GOAL OF THE EXERCISE:
Return the lines where the word "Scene" occurs.
___ SOURCE MATERIAL
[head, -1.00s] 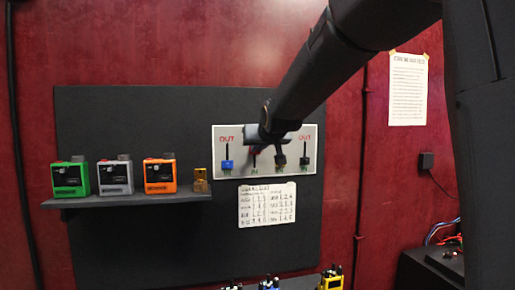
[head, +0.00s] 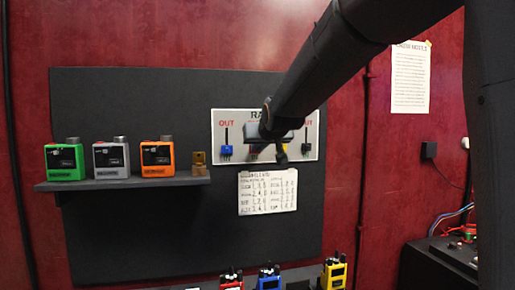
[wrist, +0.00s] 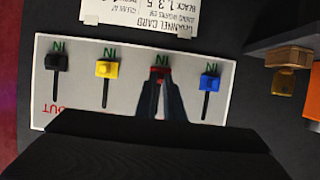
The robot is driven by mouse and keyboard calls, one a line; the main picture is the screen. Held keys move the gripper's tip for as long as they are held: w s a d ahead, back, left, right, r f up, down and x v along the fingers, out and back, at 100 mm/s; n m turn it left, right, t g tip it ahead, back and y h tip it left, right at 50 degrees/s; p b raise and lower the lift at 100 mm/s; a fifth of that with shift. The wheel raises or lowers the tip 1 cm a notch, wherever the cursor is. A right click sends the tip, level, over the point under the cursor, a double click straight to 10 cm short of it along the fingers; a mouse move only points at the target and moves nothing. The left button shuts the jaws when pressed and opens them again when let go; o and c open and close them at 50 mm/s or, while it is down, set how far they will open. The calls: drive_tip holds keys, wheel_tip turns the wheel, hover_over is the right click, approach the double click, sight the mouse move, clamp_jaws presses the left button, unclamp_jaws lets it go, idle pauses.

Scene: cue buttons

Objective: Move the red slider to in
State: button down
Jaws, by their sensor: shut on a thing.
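The white slider panel (wrist: 222,78) shows upside down in the wrist view. The red slider (wrist: 160,70) is between the fingertips of my gripper (wrist: 160,80), which is shut on it. The red slider sits by its IN label (wrist: 162,60), about level with the other knobs. The black slider (wrist: 57,63), yellow slider (wrist: 107,69) and blue slider (wrist: 209,81) also sit at their IN ends. In the head view my arm covers the panel's middle, so the red slider is mostly hidden; the blue slider (head: 226,150) shows at the panel's left.
A paper card (head: 267,191) hangs below the panel. Several coloured devices stand lower down.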

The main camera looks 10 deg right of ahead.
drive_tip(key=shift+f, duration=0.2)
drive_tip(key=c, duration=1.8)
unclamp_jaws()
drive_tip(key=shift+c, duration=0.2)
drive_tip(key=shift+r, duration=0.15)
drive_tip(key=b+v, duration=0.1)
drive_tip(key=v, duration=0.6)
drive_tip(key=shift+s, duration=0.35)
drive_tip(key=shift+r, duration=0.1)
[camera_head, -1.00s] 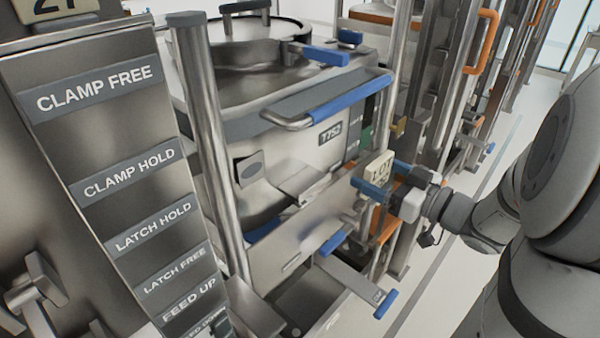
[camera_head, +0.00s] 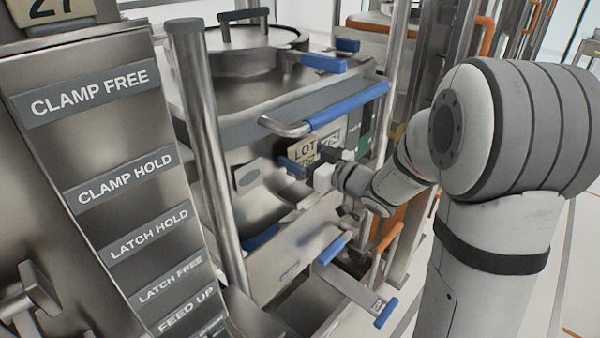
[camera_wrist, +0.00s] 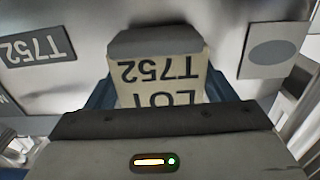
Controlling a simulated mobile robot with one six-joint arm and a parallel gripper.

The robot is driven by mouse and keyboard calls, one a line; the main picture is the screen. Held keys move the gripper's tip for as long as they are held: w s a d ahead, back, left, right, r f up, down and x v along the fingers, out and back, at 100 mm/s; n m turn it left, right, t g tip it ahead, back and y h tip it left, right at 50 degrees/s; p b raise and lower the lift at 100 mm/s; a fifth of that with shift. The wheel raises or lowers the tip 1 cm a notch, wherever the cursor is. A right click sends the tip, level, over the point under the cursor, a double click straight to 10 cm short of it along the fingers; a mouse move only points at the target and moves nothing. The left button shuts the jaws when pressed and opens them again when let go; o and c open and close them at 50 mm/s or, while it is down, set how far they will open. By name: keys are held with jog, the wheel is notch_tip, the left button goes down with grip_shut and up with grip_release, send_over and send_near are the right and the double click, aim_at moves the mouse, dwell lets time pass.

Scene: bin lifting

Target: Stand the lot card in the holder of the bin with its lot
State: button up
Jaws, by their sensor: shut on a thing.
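The cream lot card (camera_head: 302,149), marked LOT and a partly hidden number, is held in my gripper (camera_head: 309,162) in front of the bin wall. In the wrist view the card (camera_wrist: 160,82) reads LOT T752 upside down, between the blue fingers of my gripper (camera_wrist: 158,97). A dark grey piece (camera_wrist: 155,42) sits at the card's lower edge; I cannot tell whether it is the card's foot or a holder. The steel bin (camera_head: 225,135) carries a T752 label (camera_wrist: 36,46), matching the card. A pale plate with a grey oval (camera_wrist: 272,50) is on the wall beside the card.
A blue-gripped handle (camera_head: 345,106) runs above the card. A steel post (camera_head: 203,140) stands left of the bin. A lever with a blue end (camera_head: 386,312) juts out below. A panel with clamp, latch and feed labels (camera_head: 100,140) fills the left.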

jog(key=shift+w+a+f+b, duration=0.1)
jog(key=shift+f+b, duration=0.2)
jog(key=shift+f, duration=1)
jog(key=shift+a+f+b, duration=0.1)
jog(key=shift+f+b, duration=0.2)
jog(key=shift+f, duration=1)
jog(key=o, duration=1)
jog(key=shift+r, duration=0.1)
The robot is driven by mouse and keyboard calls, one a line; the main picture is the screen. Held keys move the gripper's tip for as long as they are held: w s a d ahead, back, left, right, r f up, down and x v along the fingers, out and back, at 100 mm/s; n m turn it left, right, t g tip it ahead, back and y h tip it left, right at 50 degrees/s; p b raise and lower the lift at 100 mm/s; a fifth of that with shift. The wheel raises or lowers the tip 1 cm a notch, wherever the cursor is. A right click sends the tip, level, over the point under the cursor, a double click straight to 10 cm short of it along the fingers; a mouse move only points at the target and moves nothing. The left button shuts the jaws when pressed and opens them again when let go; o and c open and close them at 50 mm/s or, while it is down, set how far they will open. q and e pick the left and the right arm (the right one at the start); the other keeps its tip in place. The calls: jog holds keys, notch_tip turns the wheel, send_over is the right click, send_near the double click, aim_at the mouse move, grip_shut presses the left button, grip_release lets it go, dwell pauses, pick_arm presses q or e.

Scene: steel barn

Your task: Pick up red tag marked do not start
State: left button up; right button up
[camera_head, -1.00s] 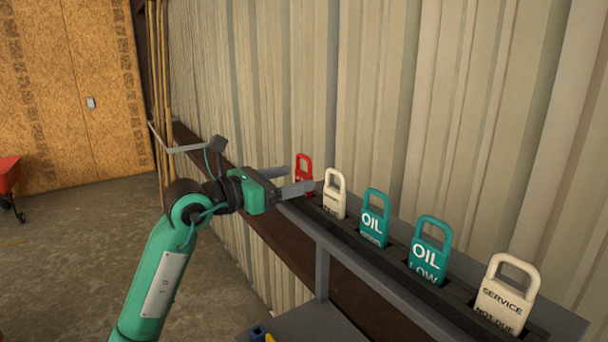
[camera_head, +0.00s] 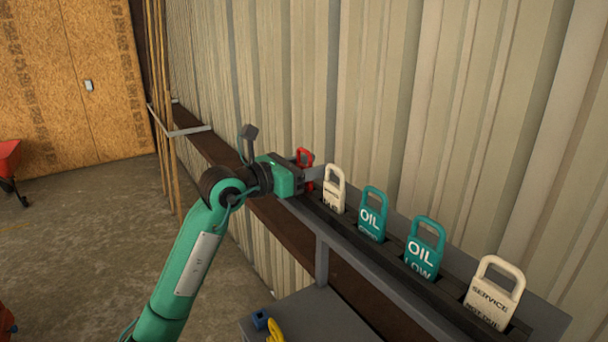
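The red tag (camera_head: 305,156) stands at the far left end of the row in the rack (camera_head: 390,262). Only its looped top and a sliver of its right side show; its lettering is hidden behind my gripper. My left gripper (camera_head: 312,176) is right at the red tag, with one finger seen to the right of it, beside the white tag. The other finger is hidden, so I cannot tell whether the fingers are closed on the tag. My right gripper is not in view.
To the right in the rack stand a white tag (camera_head: 334,188), two teal OIL tags (camera_head: 372,213) (camera_head: 425,248) and a white SERVICE tag (camera_head: 494,293). The corrugated wall (camera_head: 380,90) rises behind. A grey surface (camera_head: 315,315) below holds a blue item (camera_head: 260,320) and a yellow item (camera_head: 274,331).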

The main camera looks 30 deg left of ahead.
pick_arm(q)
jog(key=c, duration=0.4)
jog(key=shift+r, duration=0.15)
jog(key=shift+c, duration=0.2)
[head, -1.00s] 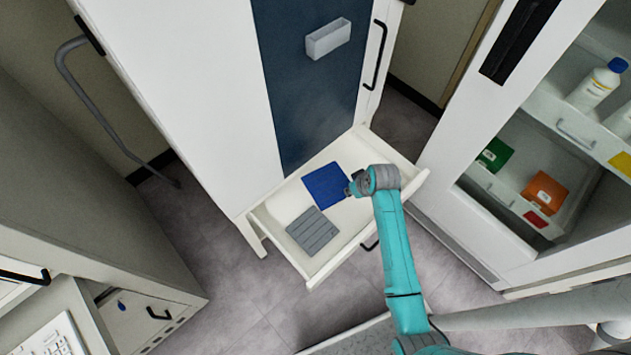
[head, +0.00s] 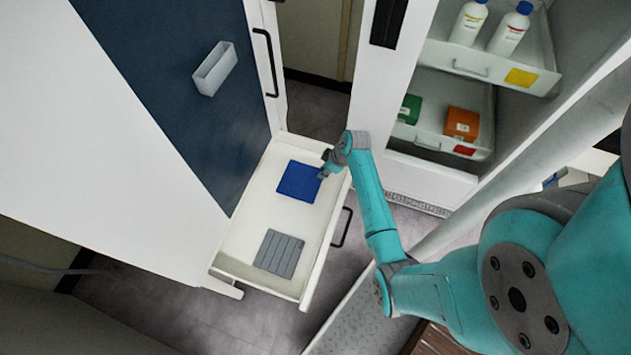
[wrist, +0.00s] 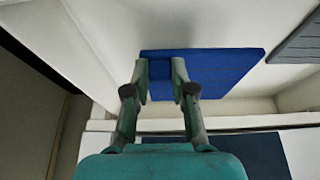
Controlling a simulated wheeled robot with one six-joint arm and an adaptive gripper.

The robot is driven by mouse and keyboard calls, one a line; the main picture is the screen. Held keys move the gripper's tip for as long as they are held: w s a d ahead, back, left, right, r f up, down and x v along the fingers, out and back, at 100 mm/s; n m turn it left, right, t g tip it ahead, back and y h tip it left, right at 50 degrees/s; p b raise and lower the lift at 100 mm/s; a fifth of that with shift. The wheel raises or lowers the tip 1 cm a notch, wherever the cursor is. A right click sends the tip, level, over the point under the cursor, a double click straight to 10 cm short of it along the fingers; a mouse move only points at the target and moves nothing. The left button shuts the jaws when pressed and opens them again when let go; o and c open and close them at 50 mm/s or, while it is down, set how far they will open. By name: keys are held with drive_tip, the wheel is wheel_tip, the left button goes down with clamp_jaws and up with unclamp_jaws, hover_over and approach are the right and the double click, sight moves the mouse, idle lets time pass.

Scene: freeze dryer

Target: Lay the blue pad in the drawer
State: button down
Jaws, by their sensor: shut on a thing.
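The white drawer (head: 252,215) is pulled out at the foot of the cabinet. The flat blue pad (head: 297,183) is inside the drawer's outline, toward its far end. My gripper (head: 323,175) is at the pad's right edge. In the wrist view my gripper (wrist: 160,76) has its fingers shut on the edge of the blue pad (wrist: 222,66). Whether the pad touches the drawer floor or hangs just above it, I cannot tell. The stretch of pad between the fingers is partly hidden.
A ridged grey pad (head: 279,253) lies at the drawer's near end, apart from the blue pad; it shows in the wrist view (wrist: 298,42) too. A white holder (head: 214,70) is on the dark cabinet door. An open cabinet with bottles and boxes (head: 462,123) stands right.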

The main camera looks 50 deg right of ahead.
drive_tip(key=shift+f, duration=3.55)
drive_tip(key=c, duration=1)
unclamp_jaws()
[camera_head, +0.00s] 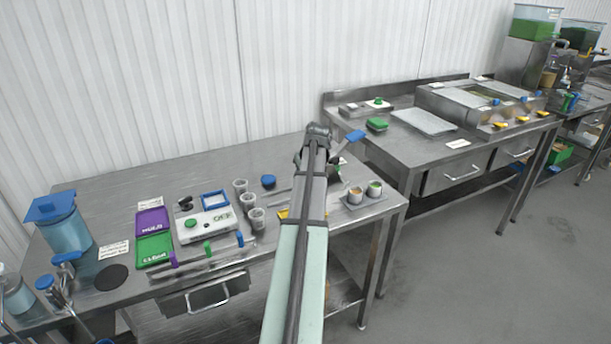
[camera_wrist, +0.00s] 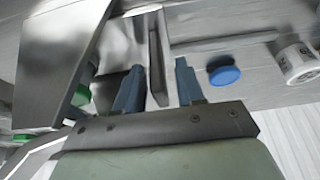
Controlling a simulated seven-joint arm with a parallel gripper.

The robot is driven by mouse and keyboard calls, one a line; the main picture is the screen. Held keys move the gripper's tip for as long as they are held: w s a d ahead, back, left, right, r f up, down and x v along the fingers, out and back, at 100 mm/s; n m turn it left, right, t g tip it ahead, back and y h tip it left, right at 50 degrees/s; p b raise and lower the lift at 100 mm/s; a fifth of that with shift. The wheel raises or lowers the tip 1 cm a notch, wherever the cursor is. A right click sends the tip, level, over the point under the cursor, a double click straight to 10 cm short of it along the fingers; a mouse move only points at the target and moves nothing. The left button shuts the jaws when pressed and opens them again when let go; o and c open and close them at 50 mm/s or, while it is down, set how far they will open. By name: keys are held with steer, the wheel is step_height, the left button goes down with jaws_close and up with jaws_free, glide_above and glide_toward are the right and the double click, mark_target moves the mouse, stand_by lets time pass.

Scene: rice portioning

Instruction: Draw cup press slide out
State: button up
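My gripper (camera_wrist: 160,66) is open in the wrist view, its two blue-grey fingers apart. A thin grey metal bar (camera_wrist: 156,62) shows beyond the gap between them; I cannot tell whether it touches either finger. A large shiny metal piece (camera_wrist: 50,60) is at the left, with a green part (camera_wrist: 80,95) beside it. In the head view my arm hides much of this area. Small cups (camera_head: 248,202) stand in a row on the near table; a printed white cup (camera_wrist: 297,63) shows in the wrist view. I cannot tell which part is the press slide.
A round blue piece (camera_head: 268,181) lies on the table, also in the wrist view (camera_wrist: 223,75). A small tray (camera_head: 366,207) holds two filled cups at the right. Purple (camera_head: 151,222) and green (camera_head: 154,250) panels are at the left. A second metal counter (camera_head: 440,150) stands right.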

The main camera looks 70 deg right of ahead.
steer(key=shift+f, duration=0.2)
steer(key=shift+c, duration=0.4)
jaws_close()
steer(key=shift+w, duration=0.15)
______
EXERCISE ANSWER:
Scene: cue buttons
Scene: bin lifting
Scene: steel barn
Scene: freeze dryer
Scene: rice portioning

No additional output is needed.